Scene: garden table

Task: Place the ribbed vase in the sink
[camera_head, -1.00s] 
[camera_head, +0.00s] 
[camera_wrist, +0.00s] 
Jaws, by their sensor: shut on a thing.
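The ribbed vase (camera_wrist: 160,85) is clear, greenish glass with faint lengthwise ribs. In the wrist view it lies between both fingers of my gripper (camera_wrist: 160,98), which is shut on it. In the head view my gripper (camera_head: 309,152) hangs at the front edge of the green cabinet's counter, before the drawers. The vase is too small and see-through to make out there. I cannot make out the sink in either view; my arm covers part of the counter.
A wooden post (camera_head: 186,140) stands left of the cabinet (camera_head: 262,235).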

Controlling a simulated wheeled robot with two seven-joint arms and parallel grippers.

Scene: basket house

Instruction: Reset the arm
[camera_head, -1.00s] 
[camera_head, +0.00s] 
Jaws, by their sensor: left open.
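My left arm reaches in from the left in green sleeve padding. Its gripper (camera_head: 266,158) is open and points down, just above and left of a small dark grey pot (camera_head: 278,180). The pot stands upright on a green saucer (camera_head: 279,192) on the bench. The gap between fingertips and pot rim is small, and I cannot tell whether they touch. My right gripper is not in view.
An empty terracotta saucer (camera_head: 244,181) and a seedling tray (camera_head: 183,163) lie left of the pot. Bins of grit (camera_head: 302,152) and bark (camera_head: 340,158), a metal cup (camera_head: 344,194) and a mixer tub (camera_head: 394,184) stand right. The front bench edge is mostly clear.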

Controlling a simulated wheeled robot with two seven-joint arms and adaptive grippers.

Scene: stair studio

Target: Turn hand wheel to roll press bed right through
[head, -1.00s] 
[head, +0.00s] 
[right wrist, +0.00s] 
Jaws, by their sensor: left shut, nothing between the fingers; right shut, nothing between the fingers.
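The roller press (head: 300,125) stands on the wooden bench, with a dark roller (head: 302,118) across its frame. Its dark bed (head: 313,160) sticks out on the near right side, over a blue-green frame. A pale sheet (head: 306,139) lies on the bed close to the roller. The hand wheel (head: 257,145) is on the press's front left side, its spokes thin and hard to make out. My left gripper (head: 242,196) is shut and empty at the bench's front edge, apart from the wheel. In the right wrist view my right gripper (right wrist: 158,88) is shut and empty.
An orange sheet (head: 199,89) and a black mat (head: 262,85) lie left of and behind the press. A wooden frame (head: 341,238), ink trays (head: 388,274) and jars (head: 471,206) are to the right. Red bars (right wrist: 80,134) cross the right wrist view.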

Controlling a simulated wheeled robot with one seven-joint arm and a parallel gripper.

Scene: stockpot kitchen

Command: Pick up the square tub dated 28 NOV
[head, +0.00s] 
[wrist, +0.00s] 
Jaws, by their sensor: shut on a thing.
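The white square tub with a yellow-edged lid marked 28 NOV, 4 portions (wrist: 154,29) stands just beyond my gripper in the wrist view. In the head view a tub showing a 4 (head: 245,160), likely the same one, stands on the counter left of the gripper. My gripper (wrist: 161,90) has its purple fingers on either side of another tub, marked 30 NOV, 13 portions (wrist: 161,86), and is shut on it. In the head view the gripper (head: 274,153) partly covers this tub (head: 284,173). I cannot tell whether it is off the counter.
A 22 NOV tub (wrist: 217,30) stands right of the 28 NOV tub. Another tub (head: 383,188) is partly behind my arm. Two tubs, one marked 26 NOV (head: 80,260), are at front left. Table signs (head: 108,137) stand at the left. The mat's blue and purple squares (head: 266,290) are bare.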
........
◆ Instruction:
Find and copy each line above that includes the string "arms".

◆ Reply:
Controlling a simulated wheeled robot with two seven-joint arms and parallel grippers.
Controlling a simulated wheeled robot with two seven-joint arms and adaptive grippers.

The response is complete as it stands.